Pour ceux qui ont choisi de quitter le pays et faire leur « alya » vers Israël, la réponse est claire. L’affirmation de leur identité, en tant que Juif, n’est plus possible en France dans les conditions actuelles sans crainte pour leur sécurité. Vivre sa foi et son identité comme Juif est devenu une entreprise dangereuse et, en dépit de l’attachement et des liens forts qui les relient à la communauté nationale, ils préfèrent faire le choix de rejoindre Israël. Non que les Juifs y soient en parfaite sécurité, mais au moins, ils y sont compris dans leurs préoccupations quotidiennes avec plus d’acuité.



Le port ou non de la kippa dans l’espace public n’est bien évidemment pas qu’une question d’ordre religieux ou de « visibilité » de son identité devant tous. L’enjeu est d’une autre nature. La laïcité et la liberté que nous accordent nos institutions permettent normalement aux Juifs de porter une kippa dans les rues où que ce soit. Devoir s’en priver, quelle qu’en soit la raison, est, à dire la vérité, un recul de nos libertés et une atteinte grave aux fondements de la République.
L’affaire, au-delà du « bruit » médiatique qu’elle a suscité, a surtout révélé la fracture existante dans le pays entre ceux qui se refusent à la « soumission » au diktat des terroristes islamiques et ceux qui en profitent pour stigmatiser un peu plus une communauté de plus en plus marginalisée. C’est ainsi que R. Brauman (ancien président de MSF) a semblé établir un lien bien étrange entre le port de la kippa et une prétendue allégeance à la politique de l’État d’Israël. Peut-on imaginer plus stupide proposition ? Sinon sous l’inspiration de pensées nauséabondes qui en disent long sur le cœur de ceux qui profèrent de telles insanités.
Fort heureusement, l’identité juive ne se résume pas au seul port de la kippa, mais il apparaît insupportable aux Juifs que des circonstances dramatiques ou des individus viennent « dessiner » pour eux ce que le Juif est ou n’est pas au travers de ses signes « visibles ». Il est une époque pas si lointaine où l’on a imposé aux Juifs un signe « distinctif » — l’étoile jaune — pour qu’il soit possible d’identifier sans se tromper un Juif, quel qu’il soit.
Et dans ces années-là, ceux affublés d’une étoile jaune sur la poitrine ne portaient pas tous de kippa. Ils n’étaient pas « plus » ou « moins » juifs que ceux qui en portaient. Et tous ont été finalement déportés. Or, c’est aux seuls Juifs de définir ce qui les identifie, sans laisser à d’autres, par ignorance ou par haine, le choix de les stigmatiser.

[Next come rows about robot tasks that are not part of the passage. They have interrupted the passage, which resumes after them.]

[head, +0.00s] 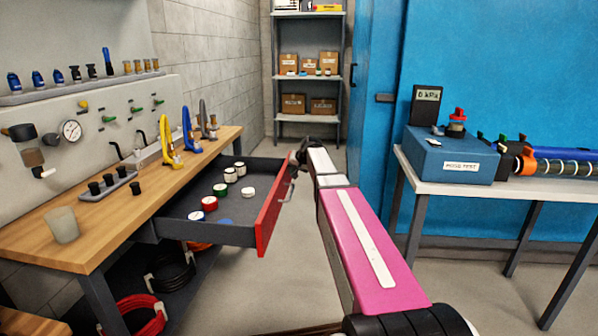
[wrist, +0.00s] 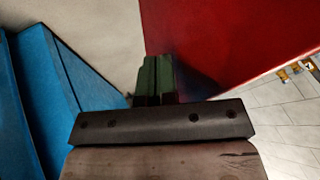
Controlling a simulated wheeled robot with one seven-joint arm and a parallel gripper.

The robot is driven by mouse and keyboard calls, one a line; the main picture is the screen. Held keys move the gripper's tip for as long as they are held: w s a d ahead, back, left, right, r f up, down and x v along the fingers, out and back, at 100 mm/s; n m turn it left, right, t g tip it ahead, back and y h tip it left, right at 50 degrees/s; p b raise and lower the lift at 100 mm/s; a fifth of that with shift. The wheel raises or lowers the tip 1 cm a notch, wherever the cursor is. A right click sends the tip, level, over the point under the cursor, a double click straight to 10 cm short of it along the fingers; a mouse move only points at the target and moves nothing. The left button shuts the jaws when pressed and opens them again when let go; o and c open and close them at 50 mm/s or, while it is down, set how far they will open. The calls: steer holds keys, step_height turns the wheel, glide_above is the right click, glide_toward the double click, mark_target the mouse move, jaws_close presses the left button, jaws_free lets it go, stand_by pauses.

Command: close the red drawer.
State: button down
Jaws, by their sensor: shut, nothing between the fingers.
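The red drawer (head: 268,218) is pulled out from under the wooden workbench, its red front facing right with a metal handle (head: 288,192). Its grey tray (head: 175,215) holds several tape rolls: white, red, green and blue. In the wrist view the red front (wrist: 235,40) fills the upper right. My gripper (wrist: 157,75) is shut and empty, its fingertips close beside the red surface; I cannot tell whether they touch. In the head view my arm reaches to the far end of the drawer front, and the fingers are hard to make out there.
The workbench (head: 110,212) carries a cup, clamps and fittings. Hose coils (head: 140,312) lie below it. A white table (head: 450,187) with a blue hose tester (head: 450,155) stands right. A shelf (head: 308,80) stands at the back. Floor right of the drawer is open.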

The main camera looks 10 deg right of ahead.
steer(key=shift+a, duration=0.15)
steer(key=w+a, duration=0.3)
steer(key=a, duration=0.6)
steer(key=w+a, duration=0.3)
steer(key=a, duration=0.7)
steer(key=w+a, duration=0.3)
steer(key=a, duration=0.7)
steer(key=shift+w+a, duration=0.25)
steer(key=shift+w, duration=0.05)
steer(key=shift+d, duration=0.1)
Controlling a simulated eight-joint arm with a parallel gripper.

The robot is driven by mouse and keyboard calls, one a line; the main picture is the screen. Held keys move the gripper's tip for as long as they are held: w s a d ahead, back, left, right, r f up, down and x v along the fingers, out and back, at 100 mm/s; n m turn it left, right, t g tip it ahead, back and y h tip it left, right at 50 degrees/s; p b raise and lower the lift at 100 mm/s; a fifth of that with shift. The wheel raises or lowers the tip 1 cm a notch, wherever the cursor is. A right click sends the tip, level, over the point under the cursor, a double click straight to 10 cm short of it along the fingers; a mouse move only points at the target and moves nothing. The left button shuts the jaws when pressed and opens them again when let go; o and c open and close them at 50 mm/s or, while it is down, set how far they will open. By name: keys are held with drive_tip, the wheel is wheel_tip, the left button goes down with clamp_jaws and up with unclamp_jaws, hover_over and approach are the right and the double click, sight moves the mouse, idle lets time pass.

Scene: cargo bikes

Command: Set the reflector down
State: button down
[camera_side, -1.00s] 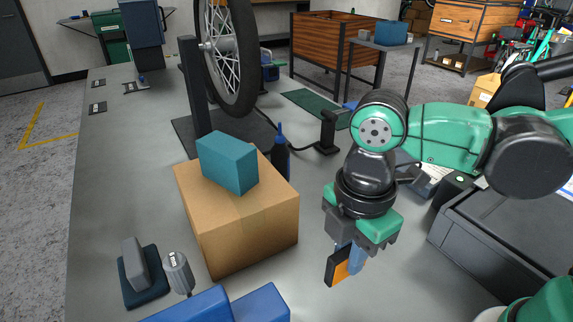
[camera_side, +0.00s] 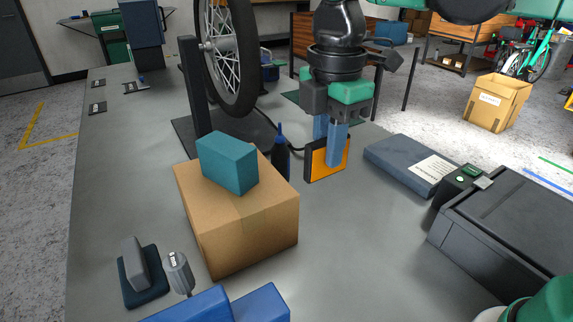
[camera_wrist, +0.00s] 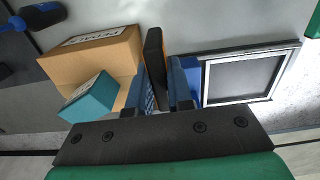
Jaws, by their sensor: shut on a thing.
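The reflector (camera_side: 319,163) is an orange plate with a dark frame. My gripper (camera_side: 329,150) is shut on it, with blue fingers on either side, and holds it upright to the right of the cardboard box. In the wrist view the reflector (camera_wrist: 153,55) shows edge-on between the blue fingers of my gripper (camera_wrist: 168,85). I cannot tell for sure whether its lower edge touches the table or hangs just above it.
A cardboard box (camera_side: 245,225) with a teal box (camera_side: 228,163) on top stands left of the reflector. A dark bottle (camera_side: 281,160) stands close beside it. A grey-blue case (camera_side: 405,163) and a black case (camera_side: 500,225) lie to the right.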

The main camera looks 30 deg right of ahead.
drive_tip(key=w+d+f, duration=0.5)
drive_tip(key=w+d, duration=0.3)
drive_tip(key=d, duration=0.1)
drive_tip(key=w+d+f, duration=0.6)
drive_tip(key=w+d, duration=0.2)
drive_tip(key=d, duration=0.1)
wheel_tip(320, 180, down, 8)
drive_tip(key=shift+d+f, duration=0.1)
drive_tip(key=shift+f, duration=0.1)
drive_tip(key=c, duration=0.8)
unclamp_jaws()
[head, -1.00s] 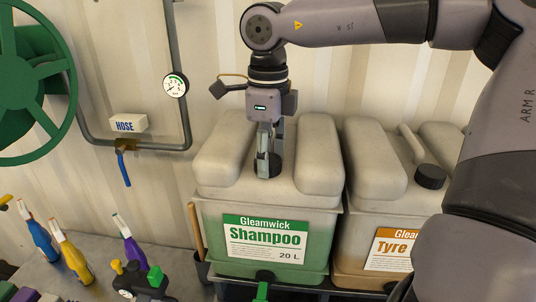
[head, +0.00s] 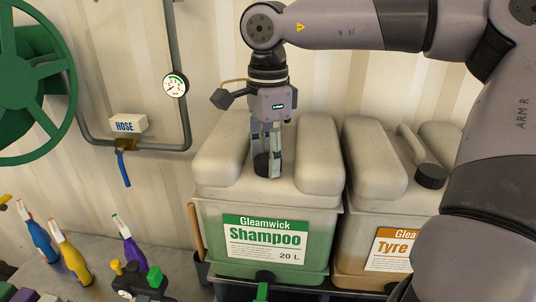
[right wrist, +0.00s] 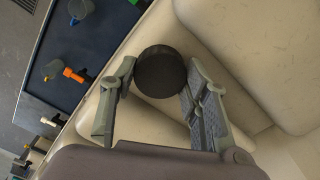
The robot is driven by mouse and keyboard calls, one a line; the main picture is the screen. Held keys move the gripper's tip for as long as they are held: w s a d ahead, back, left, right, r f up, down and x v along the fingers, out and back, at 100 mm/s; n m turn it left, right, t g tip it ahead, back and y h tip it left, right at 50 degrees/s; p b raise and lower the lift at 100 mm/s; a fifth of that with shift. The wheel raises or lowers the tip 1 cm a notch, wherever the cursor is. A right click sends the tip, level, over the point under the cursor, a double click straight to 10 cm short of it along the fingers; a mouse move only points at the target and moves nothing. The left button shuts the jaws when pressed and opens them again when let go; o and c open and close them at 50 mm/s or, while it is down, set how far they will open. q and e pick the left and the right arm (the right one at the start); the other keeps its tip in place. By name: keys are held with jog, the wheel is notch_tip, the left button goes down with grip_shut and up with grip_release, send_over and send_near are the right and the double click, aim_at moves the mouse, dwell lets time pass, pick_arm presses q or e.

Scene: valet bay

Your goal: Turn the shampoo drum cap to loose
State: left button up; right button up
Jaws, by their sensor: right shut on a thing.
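The shampoo drum (head: 318,222) is a pale, greenish 20 L canister with a green Shampoo label, standing against the wall. Its black round cap (head: 261,164) sits in the recess between the two top humps. My right gripper (head: 267,172) points straight down over the drum with its fingers on either side of the cap, shut on it. In the right wrist view the cap (right wrist: 160,72) lies between the two fingertips. The fingers partly hide the cap in the head view. I cannot tell from the frames how loose the cap is. My left gripper is not in view.
A tyre drum (head: 375,220) with a black cap (head: 430,176) stands close on the right. Spray bottles (head: 70,258) stand at lower left. A green hose reel (head: 30,80), a gauge (head: 174,86) and a hose tap (head: 125,146) are on the wall.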

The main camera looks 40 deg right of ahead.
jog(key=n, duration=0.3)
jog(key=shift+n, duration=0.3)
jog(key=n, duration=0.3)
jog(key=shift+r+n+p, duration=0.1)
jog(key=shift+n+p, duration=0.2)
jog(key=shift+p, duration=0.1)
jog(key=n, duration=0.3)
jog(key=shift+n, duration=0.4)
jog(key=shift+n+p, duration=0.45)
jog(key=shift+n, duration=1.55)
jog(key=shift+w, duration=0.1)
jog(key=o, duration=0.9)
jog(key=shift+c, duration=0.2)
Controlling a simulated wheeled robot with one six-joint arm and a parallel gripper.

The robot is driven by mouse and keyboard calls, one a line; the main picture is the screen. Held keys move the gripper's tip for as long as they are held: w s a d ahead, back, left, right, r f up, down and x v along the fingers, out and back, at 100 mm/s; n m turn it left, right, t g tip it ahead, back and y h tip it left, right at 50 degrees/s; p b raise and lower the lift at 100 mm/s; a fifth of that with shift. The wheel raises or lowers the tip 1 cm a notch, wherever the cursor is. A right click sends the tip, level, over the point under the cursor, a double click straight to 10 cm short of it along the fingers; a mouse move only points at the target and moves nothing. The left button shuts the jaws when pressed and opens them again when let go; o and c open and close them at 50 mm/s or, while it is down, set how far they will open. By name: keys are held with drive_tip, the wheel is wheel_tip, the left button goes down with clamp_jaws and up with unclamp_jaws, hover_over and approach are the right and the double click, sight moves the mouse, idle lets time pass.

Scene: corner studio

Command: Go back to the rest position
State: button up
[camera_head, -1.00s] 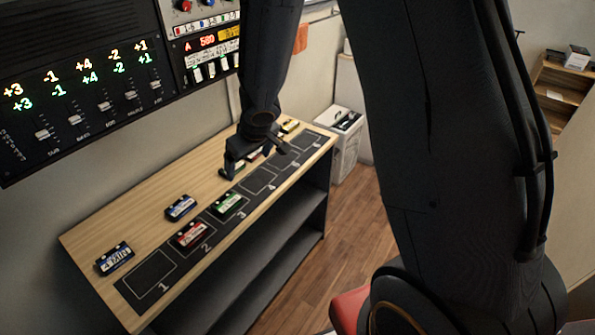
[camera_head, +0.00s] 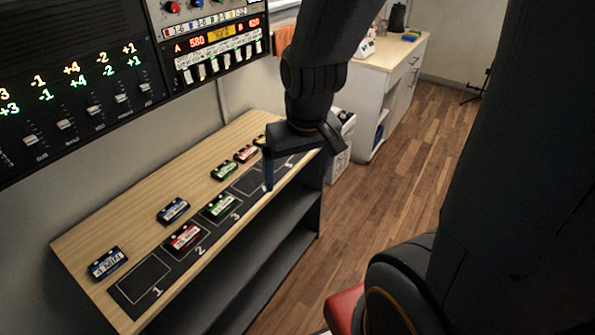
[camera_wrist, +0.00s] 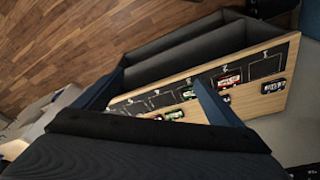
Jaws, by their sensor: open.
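My gripper (camera_head: 300,163) is open and empty, above the far right part of the wooden bench (camera_head: 95,240). It hides part of the far slots. In the wrist view its two blue fingers (camera_wrist: 160,88) are spread, with the bench beyond them. A black numbered strip (camera_head: 140,285) runs along the bench front. A red box (camera_head: 184,237) lies on slot 2 and a green box (camera_head: 221,206) on slot 3. Slot 1 is bare. Behind the strip lie two blue boxes (camera_head: 107,263), (camera_head: 173,210), a green one (camera_head: 224,170), a red one (camera_head: 246,153) and a partly hidden yellow one (camera_head: 262,141).
A black slider panel (camera_head: 75,90) and a rack unit (camera_head: 210,45) are on the wall above the bench. A white cabinet (camera_head: 390,95) stands at the back. Wooden floor (camera_head: 410,145) is open to the right. A red seat edge (camera_head: 343,308) shows below.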

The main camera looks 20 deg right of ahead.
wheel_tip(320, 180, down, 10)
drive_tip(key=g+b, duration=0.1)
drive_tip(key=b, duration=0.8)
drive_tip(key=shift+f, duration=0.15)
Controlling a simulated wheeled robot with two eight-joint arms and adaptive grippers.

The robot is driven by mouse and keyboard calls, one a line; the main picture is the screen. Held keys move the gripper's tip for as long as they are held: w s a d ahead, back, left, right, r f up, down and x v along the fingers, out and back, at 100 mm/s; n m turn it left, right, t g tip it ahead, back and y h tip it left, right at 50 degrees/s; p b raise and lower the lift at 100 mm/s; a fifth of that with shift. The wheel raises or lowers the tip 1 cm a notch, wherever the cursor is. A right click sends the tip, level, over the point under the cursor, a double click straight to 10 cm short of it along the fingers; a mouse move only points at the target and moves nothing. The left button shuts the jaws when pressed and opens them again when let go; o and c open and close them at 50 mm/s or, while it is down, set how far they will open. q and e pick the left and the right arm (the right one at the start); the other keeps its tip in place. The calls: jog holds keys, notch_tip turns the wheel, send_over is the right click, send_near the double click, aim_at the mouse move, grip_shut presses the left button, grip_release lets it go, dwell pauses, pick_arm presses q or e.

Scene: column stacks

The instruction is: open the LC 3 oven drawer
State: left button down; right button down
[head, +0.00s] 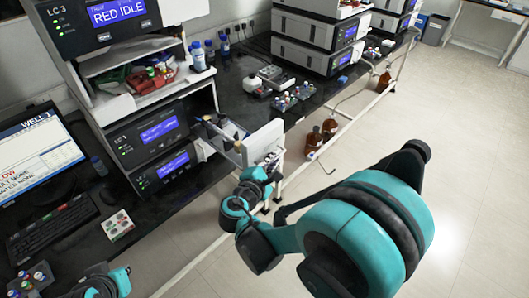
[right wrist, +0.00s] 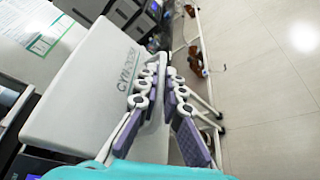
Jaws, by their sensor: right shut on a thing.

Aujourd’hui, un Juif qui porte ou qui ne porte pas de kippa est toujours un Juif. En France, il doit pouvoir afficher sans crainte et sans honte sa judéité, avec ou sans kippa.
Reculer sur cette question, c’est faire le premier pas vers une soumission, telle qu’elle existe pour les dhimmis[1] en terre d’islam.
Que chacun donc porte sa kippa comme il l’entend et se défende, à l’instar de ce professeur, avec la puissance de la Torah. En définitive, plus que cet enseignant, c’est peut-être bien elle qui a finalement été visée et « blessée ». Plus encore que la kippa, c’est bien la Torah que je « montrerai » dans la rue, par ma vie et par mes actions.



[1] Il s’agit du statut des non musulmans en terre d’islam (essentiellement les chrétiens et les Juifs). Cette soumission à l’islam comporte de nombreuses mesures discriminatoires, d’injustices et d’humiliation.